UFS interventions to improve student success
The University of the Free State (UFS) has taken collaboration with the private sector, industry, and commerce very seriously — most of the academic departments have industrial or sector-specific advisory boards through which robust discussions are taking place concerning the curriculum, appropriate funding to students, interventions to improve student success, challenges of the job market, and which research projects are essential to tackle. Through these boards, a relationship between the university, industry, the private sector, and commerce is established. This is a good starting point not only to address employment, but also to provide a catalyst for optimising an ecosystem to address the country’s economic challenges.  

UFS has also established a Short Learning Programmes office, as we believe that training and retraining workers in an ever-changing job market is essential. 
Our proactiveness in creating platforms of engagement with companies about student recruitment — as well as motivating companies, donors, and funders to employ and fund our top graduates — is evident through the work of our Career Services office. Trends in job placement are identified to help us better understand which markets to tailor our programmes to, and to create corporate partnerships for job-training opportunities. Keeping our students informed about career opportunities and equipping them with the skills and grit to make them employable — whether it is to find employment or to start their own business, is the Career Services’ goal.

Developing an entrepreneurial mindset 
Entrepreneurship has a vital role in combating unemployment. Equipping students with an entrepreneurial mindset is a priority, and “entrepreneurial thinking” is one of the university’s key graduate attributes. 

UFS supports the notion that preparing young jobseekers for the ever-evolving world of work is an integral aspect of their learning at university.
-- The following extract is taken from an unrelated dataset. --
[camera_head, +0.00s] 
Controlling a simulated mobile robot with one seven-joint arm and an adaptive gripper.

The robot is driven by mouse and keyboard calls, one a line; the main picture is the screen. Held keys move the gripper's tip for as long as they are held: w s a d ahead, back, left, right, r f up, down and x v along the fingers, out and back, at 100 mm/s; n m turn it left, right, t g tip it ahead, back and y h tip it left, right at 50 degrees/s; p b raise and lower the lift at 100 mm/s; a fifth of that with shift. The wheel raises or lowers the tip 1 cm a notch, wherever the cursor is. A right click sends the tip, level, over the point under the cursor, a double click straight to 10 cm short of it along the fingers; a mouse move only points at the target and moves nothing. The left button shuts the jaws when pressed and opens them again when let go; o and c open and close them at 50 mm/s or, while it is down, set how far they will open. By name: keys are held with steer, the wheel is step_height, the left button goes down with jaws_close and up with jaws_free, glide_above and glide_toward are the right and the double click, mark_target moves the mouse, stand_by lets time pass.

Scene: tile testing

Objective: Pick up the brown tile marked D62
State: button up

We offer a compulsory foundation module to expose all of our first-year students to aspects of entrepreneurship, which are also captured throughout the curriculum.  
The UFS Business School has developed initiatives and training programmes specifically aimed at entrepreneurial enterprises. Our Centre for Business Dynamics works with the business sector, helping companies to stay competitive by bridging the gap between existing skills and those required by each industry. Short courses in entrepreneurship are among the tools they use to achieve this. Practical impetus is provided to students with business ideas through our Student Business Incubator; initiatives such as Young Entrepreneurs and the local chapter of Google’s Startup Grind U further stimulate entrepreneurial thinking.

Solving the skills gap
At UFS, we have found that to help the country in solving the skills gap and allow higher education institutions to thrive, various factors, such as industry, region, and job role are important. It has become all too clear that it is not enough to have only technical knowledge — a combination of skills is required for most jobs as technology becomes an integral part of daily tasks in the workplace. Education efforts should focus on areas that set individuals apart from machines and technology. 

There is a need for graduates to evolve with career opportunities, as many employers consider critical and strategic thinking skills as fundamental in middle-management roles. Collaboration, negotiation, emotional intelligence, cognitive flexibility, and resilience are important abilities in the workplace.
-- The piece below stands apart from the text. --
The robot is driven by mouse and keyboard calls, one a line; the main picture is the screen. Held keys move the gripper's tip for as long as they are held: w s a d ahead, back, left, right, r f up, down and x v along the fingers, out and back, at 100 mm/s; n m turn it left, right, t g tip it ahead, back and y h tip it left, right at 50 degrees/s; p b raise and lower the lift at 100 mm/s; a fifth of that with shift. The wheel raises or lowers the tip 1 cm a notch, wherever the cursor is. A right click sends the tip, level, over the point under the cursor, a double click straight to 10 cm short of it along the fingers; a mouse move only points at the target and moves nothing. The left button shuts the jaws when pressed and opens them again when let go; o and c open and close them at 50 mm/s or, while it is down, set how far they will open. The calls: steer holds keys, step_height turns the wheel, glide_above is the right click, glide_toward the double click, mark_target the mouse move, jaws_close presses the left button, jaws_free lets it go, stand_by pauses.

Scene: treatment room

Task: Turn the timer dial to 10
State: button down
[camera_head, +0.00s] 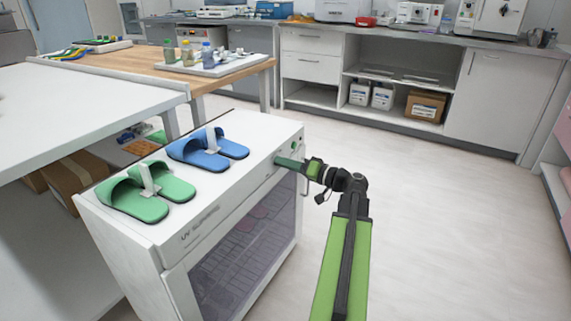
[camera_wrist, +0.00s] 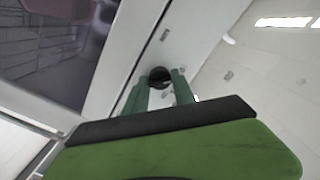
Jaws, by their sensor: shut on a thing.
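The timer dial (camera_wrist: 160,75) is a round black knob on the white front panel of the UV cabinet (camera_wrist: 127,50). In the wrist view my gripper (camera_wrist: 161,84) has its two green fingers on either side of the dial, shut on it. In the head view my gripper (camera_head: 280,161) reaches the upper right of the front of the white UV cabinet (camera_head: 140,243). The dial is hidden by the fingers there. I cannot read the dial's pointer or its numbers in either view.
Green slippers (camera_head: 145,195) and blue slippers (camera_head: 207,150) stand on the cabinet top. The cabinet has a dark glass door (camera_head: 245,255) below the panel. A white table (camera_head: 70,105) is at the left. The floor (camera_head: 440,220) to the right is clear.

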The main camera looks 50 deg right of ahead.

With the right skills and networks, our graduates will be able to secure employment, have enterprising mindsets to support and sustain themselves, and contribute to the development of their communities. 

A strong focus on employability as part of the core business of a university and the ability to equip our graduates with the necessary skills will remain crucial factors in the years to come. Our relationship with industry, the private sector, and commerce is crucial to driving this.

This article was published in the Mail&Guardian newspaper on 6 March 2020


News Archive

‘Is the South African university curriculum ‘colonial'?’ asks Prof Jansen
2017-11-24

Description: Jansen readmore Tags: Prof Jonathan Jansen, colonial, university curriculum, western knowledge

From left; Prof Corli Witthuhn, Vice-Rector: Research; former Rector and Vice-
Chancellor of the UFS, Prof Jonathan Jansen; Prof Michael Levitt, and
Prof Francis Petersen at the celebration lecture at the UFS.
Photo: Johan Roux

One of the critical issues that emerged from the South African student protests during 2015 and 2016 was a demand for the decolonisation of university curriculums. 

A senior professor at the Stellenbosch University, Prof Jonathan Jansen, said the number of people, including academics, who joined the cause without adequately interrogating the language of this protest, was astonishing. “The role of social scientists is to investigate new ideas … when something is presented to the world as truth.” Prof Jansen was speaking during a celebration lecture at the University of the Free State in Bloemfontein on 15 November 2017. 

Large amount of knowledge not African

He said the accusation is correct to a limited degree. “The objection, in essence, is against the centring of Western, and especially European knowledge, in institutional curricula.” There is no doubt that most of what constitutes curriculum knowledge in South African universities, and in universities around the world, derive from the West. “The major theories and theorists, the methodologists and methods are disproportionally situated outside of the developing world,” Prof Jansen said. 

The dilemma is, how will South Africa and the continent change the locus of knowledge production, considering the deteriorating state of public universities? “In the absence of vibrant, original, and creative knowledge production systems in Africa and South Africa, where will this African-centred or African-led curriculum theory come from,” Jansen asked. He says the re-centring of a curriculum needs scholars with significant post-doctoral experiences that are rooted in the study of education and endowed with the critical independence of thought. “South Africa's universities are not places where scholars can think. South African universities’ current primary occupation is security and police dogs,” Prof Jansen said. 

Collaboration between African and Western scholars
“Despite the challenges, not everything was stuck in the past,” Prof Jansen said. South African scholars now lead major research programmes in the country intellectually. The common thread between these projects is that the content is African in the subjects of study, and the work reflects collaboration with academics in the rest of the world. These research projects attract postgraduate students from the West, and the research increasingly affects curriculum transformations across university departments. There is also an ongoing shift in the locus of authority for knowledge production within leading universities in South Africa. Prof Jansen feels a significant problem that is being ignored in the curriculum debate, is the concern about the knowledge of the future. How does South Africa prepare its young for the opportunities provided by the groundswell of technological innovation? “In other parts of the world, school children are learning coding, artificial intelligence, and automation on a large scale. They are introduced to neuroscience and applied mathematics,” he said.

Prof Jansen said, in contrast, in South Africa the debate focuses on the merits of mathematics literacy, and what to do with dead people’s statues.